Problem description: Pictures in the data below are not part of the copy; transcribe everything else exactly.

Records for the task:
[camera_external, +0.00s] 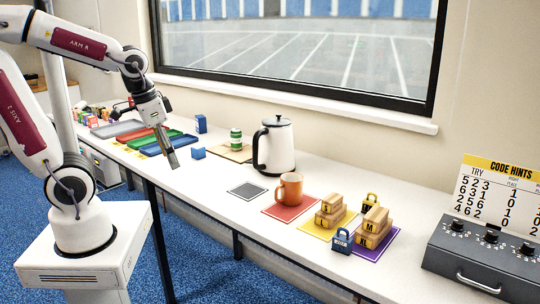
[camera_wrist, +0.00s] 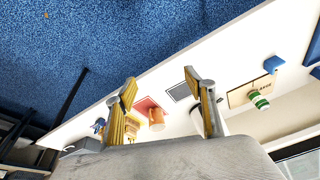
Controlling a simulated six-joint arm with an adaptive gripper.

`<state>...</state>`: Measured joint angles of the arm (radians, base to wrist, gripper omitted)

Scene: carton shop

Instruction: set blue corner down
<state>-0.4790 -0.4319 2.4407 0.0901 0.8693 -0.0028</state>
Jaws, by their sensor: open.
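A small blue piece (camera_external: 198,153), likely the blue corner, rests on the white table left of the green can in the external view. It also shows at the right in the wrist view (camera_wrist: 274,64). Its exact shape is too small to tell. My gripper (camera_external: 172,158) is above the table, to the left of this piece and apart from it, pointing down. In the wrist view my gripper (camera_wrist: 160,80) has its fingers wide apart with nothing between them. A second blue block (camera_external: 201,124) stands farther back near the wall.
A green can (camera_external: 236,139) stands on a board beside a kettle (camera_external: 274,147).

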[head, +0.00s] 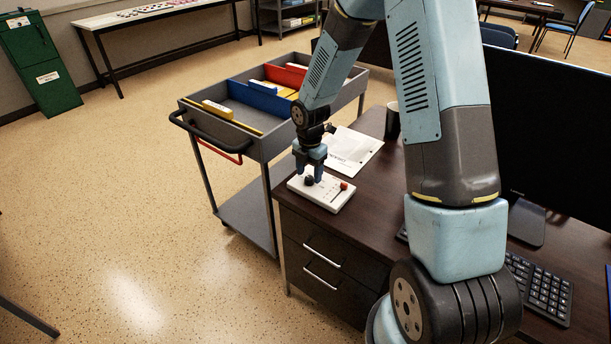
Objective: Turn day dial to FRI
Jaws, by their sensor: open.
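A white control panel (331,198) lies on the corner of the dark desk (377,212). It has a dark round dial (309,181) on its left part and a small red knob (344,186) on its right. The markings on the panel are too small to read, so the dial's setting cannot be told. My gripper (311,178) points down right over the dark dial, its fingers open on either side of it. Whether the fingers touch the dial cannot be told.
A grey cart (263,151) with colored dividers stands left of the desk. A paper sheet (352,147) and a dark mug (392,122) are behind the panel. A monitor (556,135) and keyboard (541,287) are at the right.

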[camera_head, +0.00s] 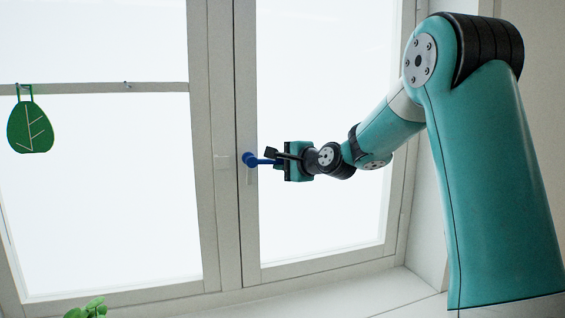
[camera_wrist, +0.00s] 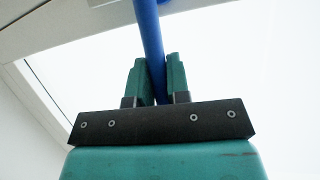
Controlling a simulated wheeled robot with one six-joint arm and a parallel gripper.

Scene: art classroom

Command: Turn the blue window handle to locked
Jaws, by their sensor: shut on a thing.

Solution for this problem:
[camera_external, +0.00s] 
[camera_wrist, +0.00s] 
Controlling a simulated six-joint arm with an adaptive gripper.

`<state>...</state>`: Measured joint angles of the arm (radians, base to wrist, gripper omitted)

Scene: carton shop

Instruction: set blue corner down
<state>-0.4790 -0.4319 2.4407 0.0901 0.8693 -0.0028</state>
Jaws, by their sensor: open.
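A small blue piece (camera_external: 198,153), likely the blue corner, rests on the white table left of the green can in the external view. It also shows at the right in the wrist view (camera_wrist: 274,64). Its exact shape is too small to tell. My gripper (camera_external: 172,158) is above the table, to the left of this piece and apart from it, pointing down. In the wrist view my gripper (camera_wrist: 160,80) has its fingers wide apart with nothing between them. A second blue block (camera_external: 201,124) stands farther back near the wall.
A green can (camera_external: 236,139) stands on a board beside a kettle (camera_external: 274,147).

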[head, +0.00s] 
Objective: Turn day dial to FRI
Jaws, by their sensor: open.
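A white control panel (331,198) lies on the corner of the dark desk (377,212). It has a dark round dial (309,181) on its left part and a small red knob (344,186) on its right. The markings on the panel are too small to read, so the dial's setting cannot be told. My gripper (311,178) points down right over the dark dial, its fingers open on either side of it. Whether the fingers touch the dial cannot be told.
A grey cart (263,151) with colored dividers stands left of the desk. A paper sheet (352,147) and a dark mug (392,122) are behind the panel. A monitor (556,135) and keyboard (541,287) are at the right.

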[camera_head, +0.00s] 
[camera_wrist, +0.00s] 
Controlling a simulated wheeled robot with one six-joint arm and a parallel gripper.

Scene: art classroom

Command: Turn the blue window handle to locked
Jaws, by their sensor: shut on a thing.

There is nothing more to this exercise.